** Start of INPUT FOR THIS TASK **

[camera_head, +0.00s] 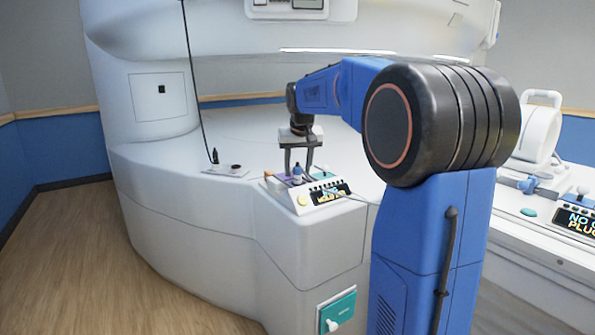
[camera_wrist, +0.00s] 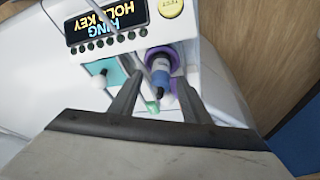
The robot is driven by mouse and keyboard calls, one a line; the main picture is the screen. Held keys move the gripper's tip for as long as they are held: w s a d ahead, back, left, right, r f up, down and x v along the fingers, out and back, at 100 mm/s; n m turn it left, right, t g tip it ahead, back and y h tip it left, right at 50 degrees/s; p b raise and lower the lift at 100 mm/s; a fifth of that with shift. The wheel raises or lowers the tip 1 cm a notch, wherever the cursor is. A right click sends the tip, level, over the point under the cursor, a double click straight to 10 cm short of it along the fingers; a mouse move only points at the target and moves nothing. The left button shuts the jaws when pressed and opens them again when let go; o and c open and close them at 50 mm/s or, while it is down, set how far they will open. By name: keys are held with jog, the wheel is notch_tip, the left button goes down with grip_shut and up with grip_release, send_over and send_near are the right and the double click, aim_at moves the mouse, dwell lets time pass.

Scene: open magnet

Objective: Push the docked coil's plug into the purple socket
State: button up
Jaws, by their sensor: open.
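The purple socket (camera_wrist: 175,59) is a ring on the control panel, seen in the wrist view. A blue plug (camera_wrist: 160,74) with a dark tip stands at the socket, covering its middle; I cannot tell how deep it sits. My gripper (camera_wrist: 157,82) is open, one finger on each side of the plug; contact is not clear. In the head view my gripper (camera_head: 298,168) points down over the panel, with the blue plug (camera_head: 297,171) between its fingers.
A black plug on a hanging cable (camera_head: 215,157) stands left of the panel. A second display (camera_head: 577,222) is at the far right.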

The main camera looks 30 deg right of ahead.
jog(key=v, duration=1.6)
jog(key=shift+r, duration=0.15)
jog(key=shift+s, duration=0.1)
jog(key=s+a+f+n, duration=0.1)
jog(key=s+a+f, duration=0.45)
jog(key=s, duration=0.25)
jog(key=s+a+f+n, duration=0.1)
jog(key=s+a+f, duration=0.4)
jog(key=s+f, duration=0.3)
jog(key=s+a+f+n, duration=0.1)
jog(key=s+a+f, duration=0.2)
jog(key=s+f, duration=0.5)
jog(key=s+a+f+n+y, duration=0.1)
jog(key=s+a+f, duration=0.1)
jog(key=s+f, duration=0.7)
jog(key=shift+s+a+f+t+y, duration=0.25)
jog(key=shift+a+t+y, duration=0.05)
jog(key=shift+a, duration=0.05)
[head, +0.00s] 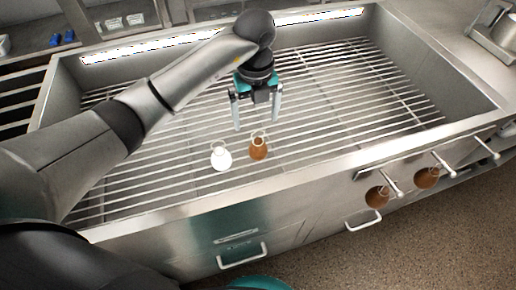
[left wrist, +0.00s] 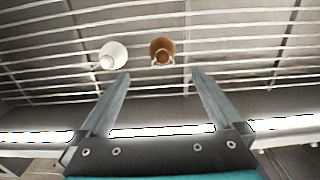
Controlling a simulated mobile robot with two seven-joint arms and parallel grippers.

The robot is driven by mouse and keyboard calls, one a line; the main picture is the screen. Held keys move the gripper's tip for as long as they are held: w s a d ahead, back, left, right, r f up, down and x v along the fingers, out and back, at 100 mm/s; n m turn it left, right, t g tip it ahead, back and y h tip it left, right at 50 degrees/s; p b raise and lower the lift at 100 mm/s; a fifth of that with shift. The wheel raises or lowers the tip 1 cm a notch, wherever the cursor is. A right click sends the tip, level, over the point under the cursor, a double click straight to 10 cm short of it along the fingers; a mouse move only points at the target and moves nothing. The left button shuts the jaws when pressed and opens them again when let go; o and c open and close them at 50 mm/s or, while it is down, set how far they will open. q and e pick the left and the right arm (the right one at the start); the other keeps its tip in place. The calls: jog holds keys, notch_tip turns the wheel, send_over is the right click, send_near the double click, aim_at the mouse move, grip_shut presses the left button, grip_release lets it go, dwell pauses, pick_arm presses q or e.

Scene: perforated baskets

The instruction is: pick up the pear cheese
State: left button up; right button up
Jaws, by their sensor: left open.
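Two pear-shaped cheeses with loops at their necks stand on the metal grate, side by side with a small gap. One is white (head: 221,157) and one is brown (head: 258,149); in the left wrist view the white one (left wrist: 113,55) is left of the brown one (left wrist: 162,48). My left gripper (head: 256,122) is open and empty, fingers pointing down, above and beyond the brown cheese. In the left wrist view the gap between its fingertips (left wrist: 161,73) lines up with the brown cheese. My right gripper is not in view.
The grate (head: 340,95) lies inside a steel basin with raised walls (head: 300,172). Two more brown pear shapes (head: 377,197) (head: 427,177) show by the rods on the front right. The grate right of the gripper is clear.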

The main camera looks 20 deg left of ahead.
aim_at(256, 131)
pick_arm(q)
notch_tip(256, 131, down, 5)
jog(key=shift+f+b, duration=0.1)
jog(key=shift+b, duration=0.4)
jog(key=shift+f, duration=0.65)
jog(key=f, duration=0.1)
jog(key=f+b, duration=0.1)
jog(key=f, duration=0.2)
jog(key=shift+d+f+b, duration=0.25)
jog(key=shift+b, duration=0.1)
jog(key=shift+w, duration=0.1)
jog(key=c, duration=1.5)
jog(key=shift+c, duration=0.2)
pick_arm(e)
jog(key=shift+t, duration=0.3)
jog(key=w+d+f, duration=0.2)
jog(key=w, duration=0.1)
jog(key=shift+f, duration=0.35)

** End of INPUT FOR THIS TASK **

Write down every line of the data above that includes the string "Scene".

OUTPUT OF THE EXERCISE:
Scene: open magnet
Scene: perforated baskets

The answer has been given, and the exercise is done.